“La pregunta con respuesta”, por Rosa Chalkho

Después de la música. El siglo XX y más allá, de Diego Fischerman. Buenos Aires, Editorial Eterna Cadencia, 2011.


Hay algo evidente respecto de toda la música “académica” (y aquí, con cualquier palabra que intentemos tendremos problemas en su enunciación) del siglo XX: su distancia con el gran público, y también con gran parte del público melómano.
Las explicaciones para este fenómeno han sido muchas: la tiranía de las discográficas atentas a las demandas del mercado, el conservadurismo de programadores y curadores de salas de concierto y de canales de difusión entre otras razones.
Una de las lecturas que el campo de la música contemporánea hizo sobre el divorcio entre el nuevo mundo musical y el público es la de atribuir el problema a la falta de difusión, como efecto culpable de mantener velado el nuevo orden sonoro; en parte por intereses conspirativos y en gran parte, por simple facilismo económico.

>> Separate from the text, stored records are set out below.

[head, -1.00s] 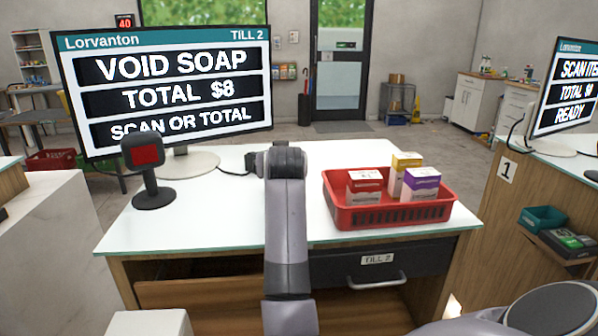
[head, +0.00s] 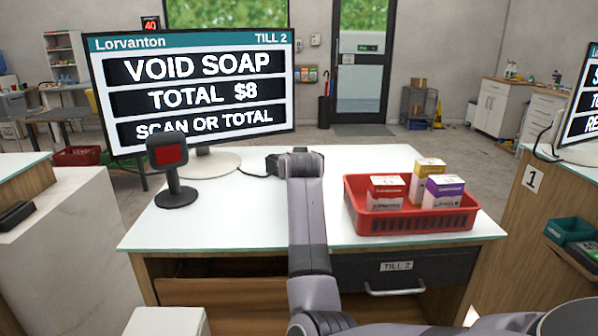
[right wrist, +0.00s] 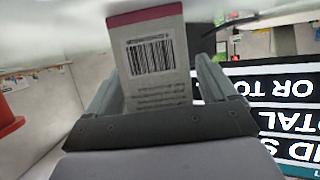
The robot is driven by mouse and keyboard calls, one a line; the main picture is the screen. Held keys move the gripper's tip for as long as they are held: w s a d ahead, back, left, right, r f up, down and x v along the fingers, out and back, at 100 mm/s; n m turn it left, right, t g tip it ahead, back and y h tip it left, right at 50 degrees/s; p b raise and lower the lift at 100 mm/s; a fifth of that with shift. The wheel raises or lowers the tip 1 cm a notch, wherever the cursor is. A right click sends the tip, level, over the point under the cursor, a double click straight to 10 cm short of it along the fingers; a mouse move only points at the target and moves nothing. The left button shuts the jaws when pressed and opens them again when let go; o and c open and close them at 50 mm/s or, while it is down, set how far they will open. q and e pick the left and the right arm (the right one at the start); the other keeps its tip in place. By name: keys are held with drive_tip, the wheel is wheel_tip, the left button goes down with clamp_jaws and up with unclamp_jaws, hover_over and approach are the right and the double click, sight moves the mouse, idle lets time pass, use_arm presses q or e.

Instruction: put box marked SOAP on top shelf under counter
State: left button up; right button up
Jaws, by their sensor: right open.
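A white box with a pink top band and a barcode (right wrist: 150,60) stands between the fingers of my right gripper (right wrist: 157,82) in the right wrist view. The fingers are open, one on each side of it. No SOAP mark is readable on the face that shows. In the head view my right arm reaches over the white counter (head: 250,222) and hides the box and the fingers. Below the counter top, left of the TILL 2 drawer (head: 396,268), is an open space with a wooden board (head: 225,296); its inside is mostly hidden. My left gripper is not in view.
A red basket (head: 412,226) with three boxes stands on the counter's right side. A till screen (head: 192,85) reading VOID SOAP, TOTAL $8 and a scanner (head: 170,175) stand on the left. The counter front left of my arm is clear.

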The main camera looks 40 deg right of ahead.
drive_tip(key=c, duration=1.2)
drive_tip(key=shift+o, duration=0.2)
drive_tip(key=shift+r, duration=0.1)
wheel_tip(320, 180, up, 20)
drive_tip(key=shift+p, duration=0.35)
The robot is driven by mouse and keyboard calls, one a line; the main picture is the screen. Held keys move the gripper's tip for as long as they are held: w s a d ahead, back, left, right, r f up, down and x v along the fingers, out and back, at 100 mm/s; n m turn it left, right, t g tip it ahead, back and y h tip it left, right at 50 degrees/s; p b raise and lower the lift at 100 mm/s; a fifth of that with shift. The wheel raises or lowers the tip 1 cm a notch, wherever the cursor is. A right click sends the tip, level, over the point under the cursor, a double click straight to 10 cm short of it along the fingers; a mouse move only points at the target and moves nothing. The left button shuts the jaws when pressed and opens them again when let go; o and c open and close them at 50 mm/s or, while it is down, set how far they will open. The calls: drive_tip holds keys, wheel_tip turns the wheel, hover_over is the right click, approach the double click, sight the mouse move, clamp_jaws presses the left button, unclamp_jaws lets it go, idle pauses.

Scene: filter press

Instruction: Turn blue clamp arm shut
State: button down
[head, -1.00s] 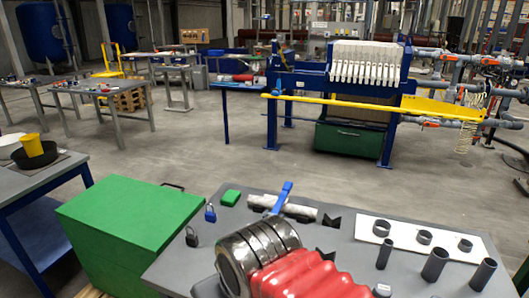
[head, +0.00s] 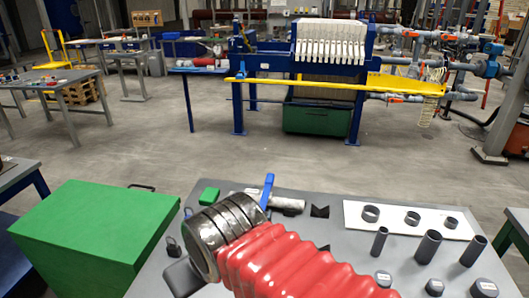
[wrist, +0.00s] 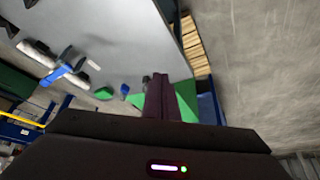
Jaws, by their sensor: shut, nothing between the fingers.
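The blue clamp arm (head: 267,190) stands up from a pale pipe piece (head: 287,203) on the grey workbench, just behind my red-sleeved arm. Its lower end is partly hidden by my arm in the head view. In the wrist view the blue clamp arm (wrist: 62,72) lies across the pale pipe (wrist: 38,56), at the left. My gripper (wrist: 168,84) is shut and empty. Its dark fingers point over the bench edge, well to the right of the clamp arm and apart from it.
The grey workbench (head: 335,238) also holds a green block (head: 209,196), padlocks (head: 172,246), a white board (head: 392,217) with rings, and several dark tubes (head: 428,246). A green cabinet (head: 92,235) stands left of it. The filter press (head: 325,82) is behind, across clear floor.

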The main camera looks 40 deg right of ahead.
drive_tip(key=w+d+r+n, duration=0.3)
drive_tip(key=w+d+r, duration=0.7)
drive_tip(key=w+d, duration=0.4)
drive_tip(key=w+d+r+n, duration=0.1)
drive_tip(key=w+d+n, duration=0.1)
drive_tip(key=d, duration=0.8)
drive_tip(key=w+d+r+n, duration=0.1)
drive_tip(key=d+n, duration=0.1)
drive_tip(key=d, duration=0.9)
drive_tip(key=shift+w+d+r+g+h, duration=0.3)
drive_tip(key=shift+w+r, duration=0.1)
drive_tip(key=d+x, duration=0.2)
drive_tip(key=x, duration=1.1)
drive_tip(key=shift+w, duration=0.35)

El discurso integrado, parafraseando a Umberto Eco, se dedicaría a inculpar la falla al propio campo de los compositores cuya intrincadas dificultades compositivas o excéntricos experimentos los habrían alejado de los públicos para construir “una música para músicos”. La primeridad del huevo o la gallina no es el punto, y tampoco las concepciones maniqueas al respecto. Si el público melómano de la llamada “música clásica” es minoritario respecto al aluvión auditivo del musak, la música popular y la música envasada, todo indica que la audición de las poéticas sonoras del siglo XX se contrae a una minoría de minorías.
El libro Después de la música (y después de un siglo de rupturas) acorta estas distancias y ofrece un panorama descriptivo y reflexivo a la vez, cuyo resultado inmediato es el de abrir el apetito sonoro de desconocedores curiosos, nuevos y viejos oyentes; y por supuesto músicos, que encontrarán además un valioso análisis de los contextos históricos para ubicar los nombres consagrados.
El libro comienza inteligentemente con el relato de una anécdota, una pregunta aparentemente pueril que una señora de barrio se atreve a formular ingenuamente a Luigi Nono en una conferencia en Buenos Aires en 1985: “yo querría saber qué es la música contemporánea...”. Contrariamente a lo que se suponía, a Nono es la única pregunta que le interesa contestar. Fischerman no cuenta la respuesta, pero intuición mediante, podríamos adivinar que no fue una respuesta determinista, llana y aliviadora. Porque seguramente lo más interesante es la pregunta en sí y el abanico de deliberaciones y disquisiciones que ella permite, y que de manera no reduccionista se responden en el libro.
Las preguntas sin respuesta (o al menos sin respuesta taxativa) son una característica de la indeterminación crítica del siglo XX, del escepticismo de la dialéctica negativa frankfurtiana y sin duda de la herencia de la filosofía decontructivista, y hasta tienen su correlato musical en la metafórica obra de Charles Ives La pregunta sin respuesta, donde el interrogante está representado por una melodía diáfana y abierta, que se repite insistentemente cuando la respuesta, que no la conforma, se va quedando sin argumentos cada vez más nerviosa, informe y gritona.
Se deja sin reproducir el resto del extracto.